If you listen to my performance, you'll see that I was clearly not ready for the limelight. Thank god they didn't broadcast the sound check:

*Phone r
ings*

NPR Sound Technician: NPR here. We need to do a sound check. Tell us how the weather is there in Portland.

Me:
It's raining.

Awkward moment of silence.

NPR Sound Technician, apparently needing me to offer more than two-word answers in order to get a sound check: Umm, raining, huh? Well, it sure is pretty out there.

I nod in agreement over the phone, which, apparently he cannot see. I assumed this to be rhetorical. The poor sound guy needs me to make actual sounds.

NPR Sound Technician, growing desperate for a sound check: What did you have for breakfast?

Me: Three Red Bulls.

Silence.

NPR Sound Technician shakes his head in amazement. (Well, I'm assuming, anyway).

Once the show starts, I feel like I'm doing okay until the point at which I'm supposed to think of a kind of pipe that starts with the letter B.

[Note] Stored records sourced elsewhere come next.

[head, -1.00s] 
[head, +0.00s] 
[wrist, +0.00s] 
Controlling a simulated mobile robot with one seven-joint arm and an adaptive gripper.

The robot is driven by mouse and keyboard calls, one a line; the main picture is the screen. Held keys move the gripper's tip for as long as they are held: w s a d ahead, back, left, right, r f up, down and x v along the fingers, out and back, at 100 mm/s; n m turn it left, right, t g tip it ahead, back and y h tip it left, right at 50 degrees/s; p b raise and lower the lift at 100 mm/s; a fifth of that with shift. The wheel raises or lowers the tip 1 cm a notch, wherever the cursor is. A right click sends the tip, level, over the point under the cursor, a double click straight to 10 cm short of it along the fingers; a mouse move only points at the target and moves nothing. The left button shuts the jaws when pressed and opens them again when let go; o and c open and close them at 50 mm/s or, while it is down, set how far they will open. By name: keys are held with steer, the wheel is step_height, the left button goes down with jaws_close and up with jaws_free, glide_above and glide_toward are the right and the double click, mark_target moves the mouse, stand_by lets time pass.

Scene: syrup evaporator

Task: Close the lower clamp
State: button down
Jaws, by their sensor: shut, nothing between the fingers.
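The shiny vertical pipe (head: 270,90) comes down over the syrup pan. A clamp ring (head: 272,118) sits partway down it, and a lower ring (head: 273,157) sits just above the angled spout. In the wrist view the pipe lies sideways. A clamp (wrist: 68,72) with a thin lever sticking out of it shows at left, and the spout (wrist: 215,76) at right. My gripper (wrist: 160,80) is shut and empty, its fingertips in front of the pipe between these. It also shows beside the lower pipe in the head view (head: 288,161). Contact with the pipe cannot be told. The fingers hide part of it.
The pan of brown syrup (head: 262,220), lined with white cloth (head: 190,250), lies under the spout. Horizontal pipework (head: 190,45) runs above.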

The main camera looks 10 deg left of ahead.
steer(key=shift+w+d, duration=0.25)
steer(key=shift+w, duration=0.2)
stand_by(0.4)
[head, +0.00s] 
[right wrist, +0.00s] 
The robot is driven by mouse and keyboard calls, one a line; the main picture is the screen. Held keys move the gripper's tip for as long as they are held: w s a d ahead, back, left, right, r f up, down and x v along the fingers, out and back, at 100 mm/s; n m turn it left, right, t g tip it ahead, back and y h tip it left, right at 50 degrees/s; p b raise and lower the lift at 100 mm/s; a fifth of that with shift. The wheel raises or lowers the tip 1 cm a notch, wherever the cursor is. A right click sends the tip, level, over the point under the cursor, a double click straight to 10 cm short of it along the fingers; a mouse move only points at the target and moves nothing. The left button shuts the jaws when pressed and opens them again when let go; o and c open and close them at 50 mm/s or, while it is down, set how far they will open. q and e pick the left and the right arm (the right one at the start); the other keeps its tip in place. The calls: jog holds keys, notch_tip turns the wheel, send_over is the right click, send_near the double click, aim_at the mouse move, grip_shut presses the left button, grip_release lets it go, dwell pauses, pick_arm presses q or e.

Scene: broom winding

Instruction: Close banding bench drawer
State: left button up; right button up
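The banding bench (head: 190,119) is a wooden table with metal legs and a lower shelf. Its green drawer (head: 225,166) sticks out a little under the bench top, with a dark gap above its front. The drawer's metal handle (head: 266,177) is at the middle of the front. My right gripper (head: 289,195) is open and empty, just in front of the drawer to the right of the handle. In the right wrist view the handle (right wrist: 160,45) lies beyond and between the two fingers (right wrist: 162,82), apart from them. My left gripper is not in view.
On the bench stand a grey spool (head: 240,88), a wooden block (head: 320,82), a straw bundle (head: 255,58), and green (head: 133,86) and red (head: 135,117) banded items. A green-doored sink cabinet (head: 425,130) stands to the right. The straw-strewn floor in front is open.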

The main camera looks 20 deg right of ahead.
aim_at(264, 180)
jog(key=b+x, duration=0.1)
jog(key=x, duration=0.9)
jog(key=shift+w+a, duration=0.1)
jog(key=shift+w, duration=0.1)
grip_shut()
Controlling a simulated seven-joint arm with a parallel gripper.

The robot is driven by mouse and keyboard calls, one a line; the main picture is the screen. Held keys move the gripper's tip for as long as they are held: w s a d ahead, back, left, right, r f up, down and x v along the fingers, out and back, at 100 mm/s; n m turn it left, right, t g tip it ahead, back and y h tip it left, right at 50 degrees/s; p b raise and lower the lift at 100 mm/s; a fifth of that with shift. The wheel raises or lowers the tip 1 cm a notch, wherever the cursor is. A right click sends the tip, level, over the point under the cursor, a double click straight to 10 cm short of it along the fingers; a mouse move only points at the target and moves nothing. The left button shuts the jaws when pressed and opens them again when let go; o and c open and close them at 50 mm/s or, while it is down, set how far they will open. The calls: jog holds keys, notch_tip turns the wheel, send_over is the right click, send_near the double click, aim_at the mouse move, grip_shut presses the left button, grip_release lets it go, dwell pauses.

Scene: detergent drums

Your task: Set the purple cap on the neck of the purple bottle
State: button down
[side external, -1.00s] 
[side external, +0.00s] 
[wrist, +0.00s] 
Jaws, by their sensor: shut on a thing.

It takes every ounce of my inner strength not to shout: 'Bong! Bong!'. In fact, if you listen really closely, you can hear the muffled sound of bone-on-flesh as I strike myself repeatedly, all in an attempt not to humiliate my parents at their next Pinochle match:

cue wavy 'what-if' dream sequence

Mother's Pinochle Partner: Was that your son on National Public Radio talking about his bong?

Mother: Yes. But I'm still proud of my gay, marijuana-smoking son. I bet your son doesn't even know who Rona Barrett is!

Mother's Pinochle Partner: Hmmph!

Later in my mother's pinochle partner's basement with her son:

Me: Dude! Did you hear me say 'bong' on the radio?

My friend: Rona Barrett? How the hell old are you? I don't even know you, anymore, man!